[Exercise instructions] Output the data below in full, byte for byte. Nothing may differ.

★ ★ ★

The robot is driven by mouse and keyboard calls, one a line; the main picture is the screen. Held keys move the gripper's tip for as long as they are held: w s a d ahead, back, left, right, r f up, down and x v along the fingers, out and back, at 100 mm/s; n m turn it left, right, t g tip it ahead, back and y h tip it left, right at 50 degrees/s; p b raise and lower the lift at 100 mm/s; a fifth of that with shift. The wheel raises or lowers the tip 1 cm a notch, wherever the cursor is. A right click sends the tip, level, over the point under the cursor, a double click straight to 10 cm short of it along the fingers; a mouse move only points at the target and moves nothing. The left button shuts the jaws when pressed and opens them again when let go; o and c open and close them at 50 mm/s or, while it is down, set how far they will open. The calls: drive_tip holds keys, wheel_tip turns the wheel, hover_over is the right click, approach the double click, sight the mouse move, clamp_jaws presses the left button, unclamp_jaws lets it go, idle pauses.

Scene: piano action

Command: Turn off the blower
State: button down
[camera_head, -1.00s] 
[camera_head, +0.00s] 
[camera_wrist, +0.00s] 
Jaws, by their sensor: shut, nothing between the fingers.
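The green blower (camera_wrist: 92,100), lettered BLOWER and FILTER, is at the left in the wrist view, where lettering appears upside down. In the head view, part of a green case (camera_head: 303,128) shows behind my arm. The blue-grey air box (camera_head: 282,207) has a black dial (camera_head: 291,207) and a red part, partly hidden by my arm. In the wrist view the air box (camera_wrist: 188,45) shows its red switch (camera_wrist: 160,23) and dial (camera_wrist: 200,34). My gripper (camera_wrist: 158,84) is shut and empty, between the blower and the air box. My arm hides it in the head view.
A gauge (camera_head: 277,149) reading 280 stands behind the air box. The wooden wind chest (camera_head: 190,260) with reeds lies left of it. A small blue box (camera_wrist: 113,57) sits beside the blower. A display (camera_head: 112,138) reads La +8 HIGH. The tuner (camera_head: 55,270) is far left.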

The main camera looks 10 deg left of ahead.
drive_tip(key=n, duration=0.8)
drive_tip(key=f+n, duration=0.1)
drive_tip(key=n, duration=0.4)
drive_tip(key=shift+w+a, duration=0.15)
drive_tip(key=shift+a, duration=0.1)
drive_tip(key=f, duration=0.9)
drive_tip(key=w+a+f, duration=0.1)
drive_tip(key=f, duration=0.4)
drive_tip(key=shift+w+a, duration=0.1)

★ ★ ★

[Correct result]
The robot is driven by mouse and keyboard calls, one a line; the main picture is the screen. Held keys move the gripper's tip for as long as they are held: w s a d ahead, back, left, right, r f up, down and x v along the fingers, out and back, at 100 mm/s; n m turn it left, right, t g tip it ahead, back and y h tip it left, right at 50 degrees/s; p b raise and lower the lift at 100 mm/s; a fifth of that with shift. The wheel raises or lowers the tip 1 cm a notch, wherever the cursor is. A right click sends the tip, level, over the point under the cursor, a double click straight to 10 cm short of it along the fingers; a mouse move only points at the target and moves nothing. The left button shuts the jaws when pressed and opens them again when let go; o and c open and close them at 50 mm/s or, while it is down, set how far they will open. The calls: drive_tip holds keys, wheel_tip turns the wheel, hover_over is the right click, approach the double click, sight the mouse move, clamp_jaws presses the left button, unclamp_jaws lets it go, idle pauses.

Scene: piano action

Command: Turn off the blower
State: button down
[camera_head, -1.00s] 
[camera_head, +0.00s] 
[camera_wrist, +0.00s] 
Jaws, by their sensor: shut, nothing between the fingers.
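The green blower (camera_wrist: 92,100), lettered BLOWER and FILTER, is at the left in the wrist view, where lettering appears upside down. In the head view, part of a green case (camera_head: 303,128) shows behind my arm. The blue-grey air box (camera_head: 282,207) has a black dial (camera_head: 291,207) and a red part, partly hidden by my arm. In the wrist view the air box (camera_wrist: 188,45) shows its red switch (camera_wrist: 160,23) and dial (camera_wrist: 200,34). My gripper (camera_wrist: 158,84) is shut and empty, between the blower and the air box. My arm hides it in the head view.
A gauge (camera_head: 277,149) reading 280 stands behind the air box. The wooden wind chest (camera_head: 190,260) with reeds lies left of it. A small blue box (camera_wrist: 113,57) sits beside the blower. A display (camera_head: 112,138) reads La +8 HIGH. The tuner (camera_head: 55,270) is far left.

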The main camera looks 10 deg left of ahead.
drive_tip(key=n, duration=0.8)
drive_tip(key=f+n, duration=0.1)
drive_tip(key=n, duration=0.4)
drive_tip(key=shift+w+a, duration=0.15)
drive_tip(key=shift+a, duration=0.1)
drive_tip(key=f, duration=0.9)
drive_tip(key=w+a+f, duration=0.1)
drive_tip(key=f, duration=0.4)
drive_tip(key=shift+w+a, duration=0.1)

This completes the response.